SG/SM/9722
     SC/8314
     AFR/1110
     17 February 2005

International Community Must Immediately Find Way to Halt Killing in Darfur, Sudan, Secretary-General Tells Security Council

NEW YORK, 16 February (UN Headquarters) -- Following is the text of today’s statement to the Security Council by Secretary-General Kofi Annan:

I am very pleased that the High Commissioner for Human Rights, Louise Arbour, is with us today, to present the report of the International Commission of Inquiry on Darfur.

I will leave it to her to give a full description of the report’s findings and recommendations. But let me stress that this report is one of the most important documents in the recent history of the United Nations. It makes chilling reading. And it is a call to urgent action.

The Commission has established that many people in Darfur have been the victims of atrocities perpetrated on a very large scale for which the Government of Sudan and the Janjaweed are responsible -- including war crimes, and very likely crimes against humanity.

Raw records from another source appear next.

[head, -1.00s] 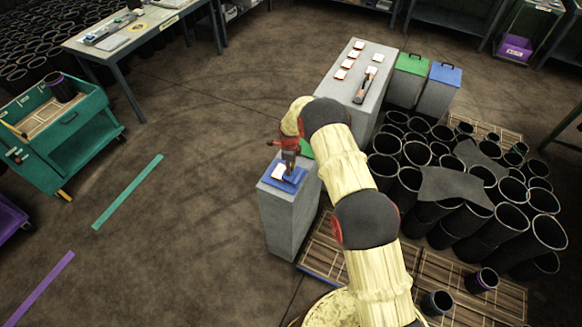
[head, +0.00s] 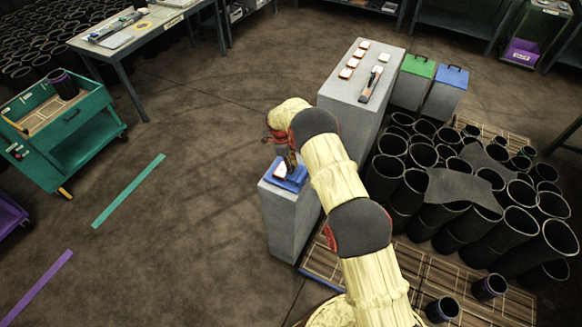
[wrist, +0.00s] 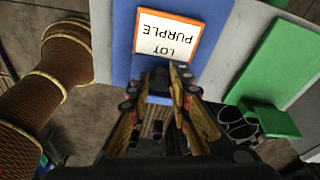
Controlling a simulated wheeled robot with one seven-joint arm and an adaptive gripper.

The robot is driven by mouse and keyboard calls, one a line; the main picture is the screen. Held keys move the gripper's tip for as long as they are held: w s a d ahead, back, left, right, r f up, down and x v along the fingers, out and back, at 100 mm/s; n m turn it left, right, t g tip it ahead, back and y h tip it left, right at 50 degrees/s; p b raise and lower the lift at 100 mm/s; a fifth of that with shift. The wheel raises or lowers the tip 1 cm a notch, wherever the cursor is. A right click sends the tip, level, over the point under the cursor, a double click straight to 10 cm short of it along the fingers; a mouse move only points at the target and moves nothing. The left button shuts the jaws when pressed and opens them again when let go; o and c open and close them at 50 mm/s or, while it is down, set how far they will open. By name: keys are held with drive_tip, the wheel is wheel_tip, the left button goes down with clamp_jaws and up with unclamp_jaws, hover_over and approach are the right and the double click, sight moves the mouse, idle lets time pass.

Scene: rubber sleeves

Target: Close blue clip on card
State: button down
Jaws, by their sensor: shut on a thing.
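The blue clip (head: 297,184) lies on top of a grey pedestal, with a white card (head: 281,170) on it. In the wrist view the blue clip (wrist: 122,40) carries the orange-edged card (wrist: 168,38), which reads "LOT PURPLE" upside down. My gripper (head: 291,161) points down at the clip beside the card. In the wrist view my gripper's fingertips (wrist: 166,84) come together at the clip's near part, just below the card's edge. They are shut on it. The gripped part is mostly hidden by the fingers, and I cannot tell whether the clip is fully closed.
A green clip (wrist: 275,75) lies to the right on the same pedestal (head: 284,225). A long grey counter (head: 345,95) behind holds several cards and a tool. Many black sleeves (head: 480,215) stand on pallets at right.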

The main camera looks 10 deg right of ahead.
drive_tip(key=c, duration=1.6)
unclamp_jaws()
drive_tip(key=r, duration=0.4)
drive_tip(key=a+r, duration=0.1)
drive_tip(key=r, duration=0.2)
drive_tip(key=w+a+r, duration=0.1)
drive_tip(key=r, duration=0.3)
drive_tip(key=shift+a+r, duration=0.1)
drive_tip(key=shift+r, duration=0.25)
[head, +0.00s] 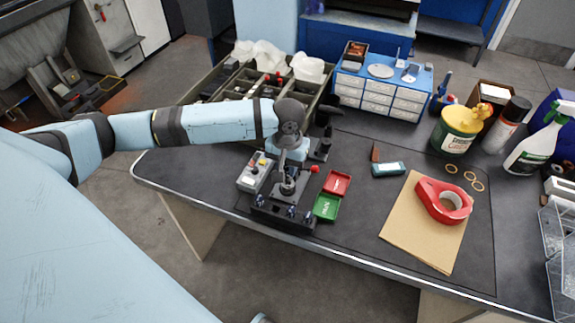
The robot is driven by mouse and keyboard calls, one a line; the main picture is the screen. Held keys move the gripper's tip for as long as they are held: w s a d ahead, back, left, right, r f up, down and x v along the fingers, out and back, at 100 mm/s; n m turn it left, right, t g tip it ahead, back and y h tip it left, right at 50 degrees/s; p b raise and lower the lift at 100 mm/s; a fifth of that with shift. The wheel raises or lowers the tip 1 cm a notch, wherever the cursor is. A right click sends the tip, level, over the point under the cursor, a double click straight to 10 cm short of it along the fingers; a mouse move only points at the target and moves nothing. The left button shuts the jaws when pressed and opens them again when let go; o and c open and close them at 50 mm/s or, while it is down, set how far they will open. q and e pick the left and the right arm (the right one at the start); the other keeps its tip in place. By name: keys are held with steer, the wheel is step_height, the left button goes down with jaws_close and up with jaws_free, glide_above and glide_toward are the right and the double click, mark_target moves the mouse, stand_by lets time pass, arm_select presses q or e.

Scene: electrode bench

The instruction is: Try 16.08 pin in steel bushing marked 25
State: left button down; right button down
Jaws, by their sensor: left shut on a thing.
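My left gripper (288,184) points down over a black fixture (268,214) near the bench's front edge. It is shut on a small thing, taken as the pin, which is mostly hidden by the fingers and too small to make out. Several small dark metal fittings stand along the fixture's front, directly below and in front of the gripper. I cannot read any marking, so I cannot tell which is the bushing marked 25. Whether the pin touches a bushing cannot be told. My right gripper is not in view.
A red tray (337,183) and a green tray (326,207) lie just right of the fixture. A grey button box (254,174) stands to its left. Tape (443,203) lies on brown paper (405,238). Bottles and a drawer cabinet (381,98) stand behind. The mat's front middle is clear.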

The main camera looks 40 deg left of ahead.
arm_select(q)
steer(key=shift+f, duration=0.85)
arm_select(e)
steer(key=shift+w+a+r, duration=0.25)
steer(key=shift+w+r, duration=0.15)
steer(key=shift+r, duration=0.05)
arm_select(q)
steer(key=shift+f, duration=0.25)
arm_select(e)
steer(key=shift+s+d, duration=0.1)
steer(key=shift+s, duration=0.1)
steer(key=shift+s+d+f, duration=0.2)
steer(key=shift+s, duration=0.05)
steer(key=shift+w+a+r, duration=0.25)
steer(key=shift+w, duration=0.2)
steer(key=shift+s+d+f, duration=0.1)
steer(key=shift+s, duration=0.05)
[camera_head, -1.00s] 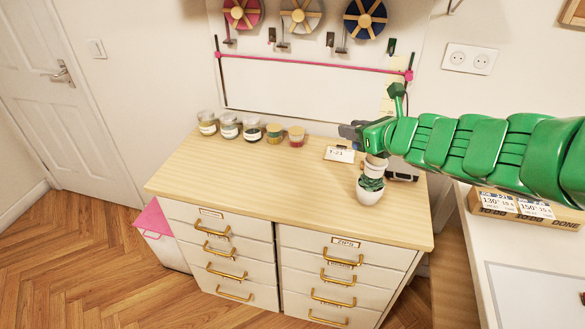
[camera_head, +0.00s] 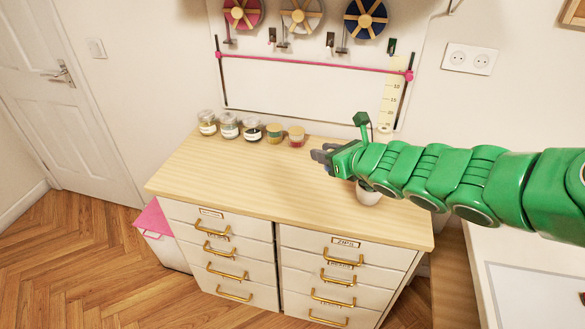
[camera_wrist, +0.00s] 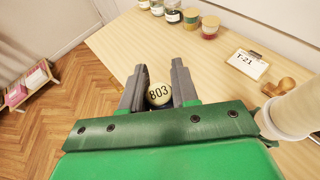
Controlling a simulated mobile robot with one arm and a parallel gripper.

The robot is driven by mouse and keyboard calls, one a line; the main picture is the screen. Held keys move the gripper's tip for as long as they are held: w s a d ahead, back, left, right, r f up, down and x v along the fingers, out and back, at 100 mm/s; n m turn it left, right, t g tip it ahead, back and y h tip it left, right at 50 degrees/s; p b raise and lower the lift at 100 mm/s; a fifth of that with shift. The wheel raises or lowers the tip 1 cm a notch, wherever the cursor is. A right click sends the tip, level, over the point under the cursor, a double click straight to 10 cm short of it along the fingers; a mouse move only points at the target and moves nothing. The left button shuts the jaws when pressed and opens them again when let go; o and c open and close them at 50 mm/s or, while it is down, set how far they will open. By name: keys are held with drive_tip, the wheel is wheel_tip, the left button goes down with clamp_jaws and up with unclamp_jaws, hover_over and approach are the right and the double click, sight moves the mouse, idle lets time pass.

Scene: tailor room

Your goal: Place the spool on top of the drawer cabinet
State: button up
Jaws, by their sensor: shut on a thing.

The Commission has also found credible evidence that rebel forces are responsible for serious violations, which may amount to war crimes.

And the Commission strongly recommends that the Security Council immediately refer the situation of Darfur to the International Criminal Court, to ensure that those responsible for these heinous crimes are held to account. It is vital that these crimes not be left unpunished.

But the call to urgent action does not stop there.

Even as the Commission was conducting its inquiry, and since then, attacks on villages, killing of civilians, rape, pillaging and forced displacement have continued in Darfur.

As others have said before me, while the United Nations may not be able to take humanity to heaven, it must act to save humanity from hell. This report demonstrates, beyond all doubt, that the last two years have been little short of hell on earth for our fellow human beings in Darfur. And despite the attention the Council has paid to this crisis, that hell continues today.

The international community, led by this Council, must immediately find a way to halt the killing and protect the vulnerable. The full range of options should be on the table -- including targeted sanctions, stronger peacekeeping efforts, new measures to protect civilians, and increased pressure on both sides for a lasting political solution.

I will do my part to help develop such a strategy. But the power, and the responsibility, to do something about this grave crisis are in your hands. Once again, I call on the Security Council to act urgently to stop further death and suffering in Darfur, and to do justice for those whom we are already too late to save.